Pero de las dos, la segunda es más verdad que la primera. Porque yo a Lorca, en ese tiempo, en realidad no lo leía: lo cantaba.

Quiero decir que me acerqué a sus versos -contenidos en una antología preciosa que destrocé de tanto manosearla- únicamente por el sonido.

Fue esa mi primera aproximación a las letras de verdad después de las cartillas de Palau, que me acabé de un golpe para desesperación de las profesoras, y de un conjunto de cuentos bautizado por mí como el libro del elefante, que me dieron para que me entretuviera y no alborotara más el parvulario.

Así que, jugando, sin saber bien lo que hacía, me acerqué y, de entre los mil libros que podía haber en casa, elegí el del lomo granate con solemnes letras doradas, y en él me tropecé con Los encuentros de un caracol aventurero, al que puse música de inmediato, aunque no la necesitaba.

El sonido con el que cantaba ese poema (que aún recuerdo, nota por nota) era más de Federico que mío; yo solo tuve que sacarlo. Estaba allí, contenido en aquellos versos desde antes de abrir, curiosa, las tapas de color blanco roto. Con la música recuerdo, también, la letra. Y la pena que sentía cuando el caracol se iba encontrando con animales -ahora lo sé- tan perdidos de espíritu como él.

Yo no entendía ni una letra de los amores heridos de Lorca. Ni una coma de la sensualidad de sus poemas dedicados a santos y héroes bíblicos que eran siempre jóvenes y bellos. Ni jota de la sangre que latía en el Romancero Gitano, la realidad brutal de La Casa de Bernarda Alba o la belleza surreal de El Público.

Pero no olvidaré, jamás, lo que producía en mí el sonido de aquellas letras.

Mi padre, sin duda fascinado por que, de entre todas las antologías posibles de todos los autores posibles eligiera yo a Federico, lejos de prohibírmelo, alentó mi ilusión y entendió que ese libro no sería más suyo.

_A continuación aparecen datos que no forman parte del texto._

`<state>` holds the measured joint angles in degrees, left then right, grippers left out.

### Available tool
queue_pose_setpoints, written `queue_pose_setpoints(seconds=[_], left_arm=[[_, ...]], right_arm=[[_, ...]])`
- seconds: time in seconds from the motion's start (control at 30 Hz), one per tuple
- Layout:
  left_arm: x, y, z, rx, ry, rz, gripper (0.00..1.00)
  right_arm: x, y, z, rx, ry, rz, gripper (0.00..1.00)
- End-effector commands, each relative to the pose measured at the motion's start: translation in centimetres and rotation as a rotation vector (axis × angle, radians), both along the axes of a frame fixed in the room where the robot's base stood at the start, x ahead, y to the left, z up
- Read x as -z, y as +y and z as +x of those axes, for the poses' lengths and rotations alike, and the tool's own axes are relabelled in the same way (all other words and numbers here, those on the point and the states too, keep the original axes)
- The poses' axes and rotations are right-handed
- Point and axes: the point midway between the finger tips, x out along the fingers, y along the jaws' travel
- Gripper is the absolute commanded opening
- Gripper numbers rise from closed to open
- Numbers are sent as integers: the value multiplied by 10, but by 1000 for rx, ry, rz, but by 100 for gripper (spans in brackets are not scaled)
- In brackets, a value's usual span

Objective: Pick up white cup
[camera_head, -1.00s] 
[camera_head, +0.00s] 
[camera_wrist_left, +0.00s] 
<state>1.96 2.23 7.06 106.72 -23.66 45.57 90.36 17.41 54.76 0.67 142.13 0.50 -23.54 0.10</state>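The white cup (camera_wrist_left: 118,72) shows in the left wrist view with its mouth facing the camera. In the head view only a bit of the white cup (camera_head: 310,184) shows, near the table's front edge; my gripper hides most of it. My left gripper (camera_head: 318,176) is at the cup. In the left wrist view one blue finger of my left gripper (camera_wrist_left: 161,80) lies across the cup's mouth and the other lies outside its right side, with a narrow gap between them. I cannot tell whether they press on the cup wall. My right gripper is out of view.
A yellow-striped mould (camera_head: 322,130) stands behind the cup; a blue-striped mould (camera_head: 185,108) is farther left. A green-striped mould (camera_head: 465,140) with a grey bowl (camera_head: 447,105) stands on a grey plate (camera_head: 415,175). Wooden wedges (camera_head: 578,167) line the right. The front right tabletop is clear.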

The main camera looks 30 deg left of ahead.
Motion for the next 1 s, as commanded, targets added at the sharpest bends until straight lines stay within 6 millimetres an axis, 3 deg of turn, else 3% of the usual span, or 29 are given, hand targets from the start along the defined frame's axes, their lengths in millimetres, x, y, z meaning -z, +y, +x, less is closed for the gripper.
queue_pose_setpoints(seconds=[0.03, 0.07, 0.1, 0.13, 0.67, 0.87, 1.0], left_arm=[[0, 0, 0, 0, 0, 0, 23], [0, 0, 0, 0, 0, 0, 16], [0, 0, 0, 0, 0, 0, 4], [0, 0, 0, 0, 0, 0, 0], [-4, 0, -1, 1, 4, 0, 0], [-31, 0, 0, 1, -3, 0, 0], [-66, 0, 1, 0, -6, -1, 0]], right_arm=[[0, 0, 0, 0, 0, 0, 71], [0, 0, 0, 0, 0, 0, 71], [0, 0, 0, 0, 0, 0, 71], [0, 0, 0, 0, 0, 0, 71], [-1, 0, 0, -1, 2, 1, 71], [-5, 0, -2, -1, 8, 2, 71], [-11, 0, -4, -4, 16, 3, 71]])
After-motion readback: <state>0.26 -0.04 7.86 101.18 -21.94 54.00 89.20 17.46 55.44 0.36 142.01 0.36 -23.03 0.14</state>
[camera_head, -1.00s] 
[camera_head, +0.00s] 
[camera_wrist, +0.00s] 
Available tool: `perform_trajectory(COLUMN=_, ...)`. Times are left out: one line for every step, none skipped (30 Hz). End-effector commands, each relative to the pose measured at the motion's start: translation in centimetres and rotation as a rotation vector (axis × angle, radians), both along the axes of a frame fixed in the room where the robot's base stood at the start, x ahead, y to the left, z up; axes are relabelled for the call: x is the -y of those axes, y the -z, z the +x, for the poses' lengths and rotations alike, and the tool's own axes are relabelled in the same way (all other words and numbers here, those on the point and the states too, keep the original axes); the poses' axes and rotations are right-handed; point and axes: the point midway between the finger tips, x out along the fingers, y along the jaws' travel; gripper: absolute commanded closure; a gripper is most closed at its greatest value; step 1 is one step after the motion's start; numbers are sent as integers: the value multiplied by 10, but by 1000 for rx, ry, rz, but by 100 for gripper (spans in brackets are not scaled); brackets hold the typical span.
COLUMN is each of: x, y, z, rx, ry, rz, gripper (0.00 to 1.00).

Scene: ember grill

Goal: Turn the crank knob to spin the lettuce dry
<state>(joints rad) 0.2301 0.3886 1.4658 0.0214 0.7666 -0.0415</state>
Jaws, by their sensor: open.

Se rindió a la evidencia y solo me dijo: "no lo destroces, Ana, que cuando seas mayor te va a dar mucha pena no conservarlo". Y vaya si la tengo. Yo era una lectora precoz, sí, pero también una niña chica. Y en cuanto entendí que era ya de mi entera propiedad lo abrí, lo dibujé, le quité las tapas para que pesara menos, las pegué de nuevo, al revés. Y, como digo, finalmente lo canté. Canté a Lorca todo lo que pude. Canté "mi almario está musgoso y he perdido la llave". Canté "rumores de tibia aurora pámpanos y peces cambian". Canté "Amor, amor que estoy herido. Herido de amor huido, herido, muerto de amor".

Lo mismo me sucedió con Machado, muy poco tiempo después.

Lo que me resonaba dentro cuando leía Campos de Castilla era una melancolía serena, una pena mansa y profunda, mucho antes de que yo pudiera atisbar siquiera una parte de la historia del malogrado poeta.

Antes, mucho antes, incluso, de descubrir la melodía que le regaló Serrat a sus letras.

Claro que la música está en todo. No vengo a contar obviedades ni a descubrirles nada que no sepan. Pero sí quiero decir que el poder de resonancia, de evocación, de magia universal que tienen las letras bien escritas no se puede cambiar por ninguna otra cosa.

Y que yo sigo siendo, aún, a mi pesar, aquella lectora de cinco años que devoraba cualquier cosa que le sonara a la canción de cuna interior con la que se dormía.